Was ich bei der Suche nach einer Unterkunft schnell gelernt habe, war, wie riesig die Stadt ist. Zumindest für meine Verhältnisse konnte ich kein "Stadtzentrum" erkennen (abgesehen vom historischen Stadtzentrum). Und mich am öffentlichen Verkehrsnetz zu orientieren, kam nicht in Frage, weil... es keine öffentlichen Verkehrsmittel gibt. Die Stadt mit vier Millionen Einwohnern scheint insgesamt neun Buslinien zu haben. Also ja, man braucht ein Auto oder man verlässt sich auf Ride-Hailing-Apps (was ich getan habe).

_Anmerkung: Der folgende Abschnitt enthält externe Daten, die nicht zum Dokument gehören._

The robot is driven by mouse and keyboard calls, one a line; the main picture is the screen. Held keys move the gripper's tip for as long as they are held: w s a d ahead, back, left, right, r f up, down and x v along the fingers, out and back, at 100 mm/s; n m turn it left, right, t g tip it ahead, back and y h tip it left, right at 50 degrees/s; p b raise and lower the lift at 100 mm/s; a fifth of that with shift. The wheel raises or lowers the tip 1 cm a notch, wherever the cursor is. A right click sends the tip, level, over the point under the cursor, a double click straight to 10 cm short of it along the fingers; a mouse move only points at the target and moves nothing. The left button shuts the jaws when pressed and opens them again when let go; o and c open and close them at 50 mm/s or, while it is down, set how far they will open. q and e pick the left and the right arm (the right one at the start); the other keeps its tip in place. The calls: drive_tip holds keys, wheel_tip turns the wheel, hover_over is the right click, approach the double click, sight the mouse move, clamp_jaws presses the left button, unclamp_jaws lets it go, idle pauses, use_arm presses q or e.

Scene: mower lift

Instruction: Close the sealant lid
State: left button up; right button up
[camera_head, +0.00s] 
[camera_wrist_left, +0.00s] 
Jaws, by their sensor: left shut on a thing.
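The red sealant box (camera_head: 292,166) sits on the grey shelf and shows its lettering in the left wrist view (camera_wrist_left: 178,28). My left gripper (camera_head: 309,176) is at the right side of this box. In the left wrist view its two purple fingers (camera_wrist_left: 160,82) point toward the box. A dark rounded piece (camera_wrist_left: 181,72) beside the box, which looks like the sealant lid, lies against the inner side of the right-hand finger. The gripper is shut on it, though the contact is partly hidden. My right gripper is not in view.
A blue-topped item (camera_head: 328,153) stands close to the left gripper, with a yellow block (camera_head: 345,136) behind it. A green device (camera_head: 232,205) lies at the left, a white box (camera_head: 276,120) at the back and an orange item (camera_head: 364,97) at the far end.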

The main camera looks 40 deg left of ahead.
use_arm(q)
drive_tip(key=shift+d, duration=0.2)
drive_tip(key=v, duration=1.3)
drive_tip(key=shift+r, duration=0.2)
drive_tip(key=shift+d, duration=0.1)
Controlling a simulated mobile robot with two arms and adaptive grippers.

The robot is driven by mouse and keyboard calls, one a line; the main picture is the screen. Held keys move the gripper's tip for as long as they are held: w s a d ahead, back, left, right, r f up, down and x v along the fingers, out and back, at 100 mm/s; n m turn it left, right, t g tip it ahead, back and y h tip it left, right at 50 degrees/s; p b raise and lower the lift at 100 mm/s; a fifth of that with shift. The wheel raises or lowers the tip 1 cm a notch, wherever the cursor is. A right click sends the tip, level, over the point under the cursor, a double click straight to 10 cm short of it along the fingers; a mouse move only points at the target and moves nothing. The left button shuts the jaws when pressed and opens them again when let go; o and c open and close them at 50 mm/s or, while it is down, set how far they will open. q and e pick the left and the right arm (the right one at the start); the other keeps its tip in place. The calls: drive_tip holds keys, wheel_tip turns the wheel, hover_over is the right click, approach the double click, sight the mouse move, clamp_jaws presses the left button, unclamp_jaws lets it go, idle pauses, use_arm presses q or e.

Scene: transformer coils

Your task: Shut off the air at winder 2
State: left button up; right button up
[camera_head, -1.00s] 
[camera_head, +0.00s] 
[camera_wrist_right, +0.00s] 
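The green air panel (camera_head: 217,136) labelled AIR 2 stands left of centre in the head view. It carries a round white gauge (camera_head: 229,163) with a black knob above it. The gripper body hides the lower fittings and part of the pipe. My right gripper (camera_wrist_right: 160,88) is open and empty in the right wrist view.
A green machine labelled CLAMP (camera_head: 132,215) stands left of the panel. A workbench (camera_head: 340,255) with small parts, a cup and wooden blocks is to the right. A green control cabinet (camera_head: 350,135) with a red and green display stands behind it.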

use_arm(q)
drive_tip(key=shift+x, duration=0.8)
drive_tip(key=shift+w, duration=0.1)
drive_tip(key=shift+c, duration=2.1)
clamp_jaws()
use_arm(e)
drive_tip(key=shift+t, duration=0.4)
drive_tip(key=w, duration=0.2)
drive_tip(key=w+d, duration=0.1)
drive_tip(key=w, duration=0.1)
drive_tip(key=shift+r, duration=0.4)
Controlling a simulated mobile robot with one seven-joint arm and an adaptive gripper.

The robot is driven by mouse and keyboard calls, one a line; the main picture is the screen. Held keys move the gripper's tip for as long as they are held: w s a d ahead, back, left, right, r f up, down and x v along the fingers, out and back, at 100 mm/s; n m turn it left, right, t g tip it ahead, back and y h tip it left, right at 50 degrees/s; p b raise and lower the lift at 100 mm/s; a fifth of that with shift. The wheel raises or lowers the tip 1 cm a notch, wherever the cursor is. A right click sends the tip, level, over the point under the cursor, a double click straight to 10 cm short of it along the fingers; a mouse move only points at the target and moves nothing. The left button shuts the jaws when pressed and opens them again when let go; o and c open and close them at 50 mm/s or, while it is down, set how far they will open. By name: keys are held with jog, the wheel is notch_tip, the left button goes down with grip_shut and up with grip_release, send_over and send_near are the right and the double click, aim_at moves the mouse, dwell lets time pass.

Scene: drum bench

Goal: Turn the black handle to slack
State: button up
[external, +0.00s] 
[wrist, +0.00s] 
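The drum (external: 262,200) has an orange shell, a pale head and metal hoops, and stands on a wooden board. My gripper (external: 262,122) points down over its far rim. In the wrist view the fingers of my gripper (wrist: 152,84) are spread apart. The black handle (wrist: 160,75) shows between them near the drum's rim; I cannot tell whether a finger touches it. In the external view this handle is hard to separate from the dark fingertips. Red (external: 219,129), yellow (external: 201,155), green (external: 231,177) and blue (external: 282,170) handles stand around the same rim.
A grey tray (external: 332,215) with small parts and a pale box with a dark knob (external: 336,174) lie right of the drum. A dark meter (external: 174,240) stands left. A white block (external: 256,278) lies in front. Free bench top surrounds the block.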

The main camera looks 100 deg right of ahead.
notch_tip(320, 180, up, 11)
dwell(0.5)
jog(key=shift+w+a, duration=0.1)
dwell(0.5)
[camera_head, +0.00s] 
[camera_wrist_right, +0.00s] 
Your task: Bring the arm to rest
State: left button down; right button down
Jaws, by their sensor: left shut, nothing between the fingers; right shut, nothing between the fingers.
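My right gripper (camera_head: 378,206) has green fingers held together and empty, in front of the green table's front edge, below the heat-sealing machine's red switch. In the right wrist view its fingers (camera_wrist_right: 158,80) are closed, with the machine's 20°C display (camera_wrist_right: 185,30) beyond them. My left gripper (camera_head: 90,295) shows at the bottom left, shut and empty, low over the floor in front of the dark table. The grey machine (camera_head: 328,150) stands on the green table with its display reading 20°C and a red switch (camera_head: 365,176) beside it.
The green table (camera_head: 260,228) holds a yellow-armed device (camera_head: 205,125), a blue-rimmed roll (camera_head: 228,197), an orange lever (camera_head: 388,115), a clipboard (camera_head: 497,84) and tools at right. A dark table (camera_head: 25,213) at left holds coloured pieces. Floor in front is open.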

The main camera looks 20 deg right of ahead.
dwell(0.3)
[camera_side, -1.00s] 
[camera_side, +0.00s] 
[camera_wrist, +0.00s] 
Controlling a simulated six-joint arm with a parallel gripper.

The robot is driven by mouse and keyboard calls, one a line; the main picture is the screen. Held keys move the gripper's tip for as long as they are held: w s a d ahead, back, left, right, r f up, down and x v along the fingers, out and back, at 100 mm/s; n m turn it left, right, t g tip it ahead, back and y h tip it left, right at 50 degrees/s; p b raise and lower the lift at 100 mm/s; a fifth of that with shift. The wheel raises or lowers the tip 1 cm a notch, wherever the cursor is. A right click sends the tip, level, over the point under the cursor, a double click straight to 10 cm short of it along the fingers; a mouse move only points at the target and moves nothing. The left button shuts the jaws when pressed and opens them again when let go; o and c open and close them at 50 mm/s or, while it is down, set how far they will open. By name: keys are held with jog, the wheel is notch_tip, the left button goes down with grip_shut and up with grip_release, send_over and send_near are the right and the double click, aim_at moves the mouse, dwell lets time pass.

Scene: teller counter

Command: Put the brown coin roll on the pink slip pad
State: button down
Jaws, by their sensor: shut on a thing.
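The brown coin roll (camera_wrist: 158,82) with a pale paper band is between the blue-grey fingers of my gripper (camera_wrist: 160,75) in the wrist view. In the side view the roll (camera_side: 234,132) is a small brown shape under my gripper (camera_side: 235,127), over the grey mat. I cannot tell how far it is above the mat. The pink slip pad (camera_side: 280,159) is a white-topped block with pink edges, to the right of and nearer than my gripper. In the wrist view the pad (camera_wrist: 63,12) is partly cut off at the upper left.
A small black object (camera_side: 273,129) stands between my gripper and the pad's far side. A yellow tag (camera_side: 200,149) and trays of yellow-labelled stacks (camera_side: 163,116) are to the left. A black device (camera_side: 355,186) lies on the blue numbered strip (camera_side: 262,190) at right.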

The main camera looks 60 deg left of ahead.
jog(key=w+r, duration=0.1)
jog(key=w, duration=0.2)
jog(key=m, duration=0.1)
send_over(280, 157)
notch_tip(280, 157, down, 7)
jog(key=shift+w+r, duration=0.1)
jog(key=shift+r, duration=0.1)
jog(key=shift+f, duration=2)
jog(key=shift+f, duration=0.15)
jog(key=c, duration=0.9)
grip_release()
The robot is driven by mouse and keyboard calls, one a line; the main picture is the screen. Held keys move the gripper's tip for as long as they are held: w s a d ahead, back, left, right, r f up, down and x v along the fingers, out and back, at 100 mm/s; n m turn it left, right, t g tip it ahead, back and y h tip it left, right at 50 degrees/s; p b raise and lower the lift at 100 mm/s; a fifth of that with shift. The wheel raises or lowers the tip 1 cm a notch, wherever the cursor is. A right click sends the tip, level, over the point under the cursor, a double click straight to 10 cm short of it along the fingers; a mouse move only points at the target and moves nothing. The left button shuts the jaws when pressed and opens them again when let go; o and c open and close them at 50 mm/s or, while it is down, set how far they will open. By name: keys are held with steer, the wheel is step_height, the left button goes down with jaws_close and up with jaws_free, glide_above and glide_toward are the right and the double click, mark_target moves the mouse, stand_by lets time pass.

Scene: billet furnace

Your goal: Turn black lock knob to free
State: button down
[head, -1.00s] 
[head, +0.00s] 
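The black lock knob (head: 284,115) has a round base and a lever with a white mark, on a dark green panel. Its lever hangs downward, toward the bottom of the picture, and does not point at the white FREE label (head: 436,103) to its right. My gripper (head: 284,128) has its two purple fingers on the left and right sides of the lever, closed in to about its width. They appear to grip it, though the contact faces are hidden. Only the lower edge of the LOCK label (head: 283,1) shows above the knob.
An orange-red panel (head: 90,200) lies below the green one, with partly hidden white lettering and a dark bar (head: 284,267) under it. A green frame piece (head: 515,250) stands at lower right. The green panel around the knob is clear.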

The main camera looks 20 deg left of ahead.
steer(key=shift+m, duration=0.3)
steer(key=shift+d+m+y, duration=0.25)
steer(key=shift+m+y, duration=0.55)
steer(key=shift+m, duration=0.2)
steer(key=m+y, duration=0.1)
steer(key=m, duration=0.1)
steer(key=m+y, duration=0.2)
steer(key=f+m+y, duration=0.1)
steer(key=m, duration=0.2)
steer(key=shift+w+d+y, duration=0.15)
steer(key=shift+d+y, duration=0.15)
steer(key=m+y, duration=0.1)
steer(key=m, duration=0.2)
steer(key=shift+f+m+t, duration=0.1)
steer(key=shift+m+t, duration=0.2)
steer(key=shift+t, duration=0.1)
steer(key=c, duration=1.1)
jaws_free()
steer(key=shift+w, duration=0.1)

Aufgrund der Lage von Jeddah am Roten Meer verfügt die Stadt über eine weitläufige Strandstraße. Sowohl morgens als auch abends fahren die Einheimischen gerne mit dem Fahrrad, gehen zu Fuß oder hängen in den unzähligen Cafés oder Restaurants herum. Ich hatte auch den Eindruck, dass man in dieser Gegend sein Auto oder Motorrad sehen oder gesehen werden und zeigen kann. Insgesamt würde ich sagen, dass etwa jedes fünfte Auto von einer Frau gefahren wurde. Die Stadt hat bei der Entwicklung dieses Stadtteils gute Arbeit geleistet.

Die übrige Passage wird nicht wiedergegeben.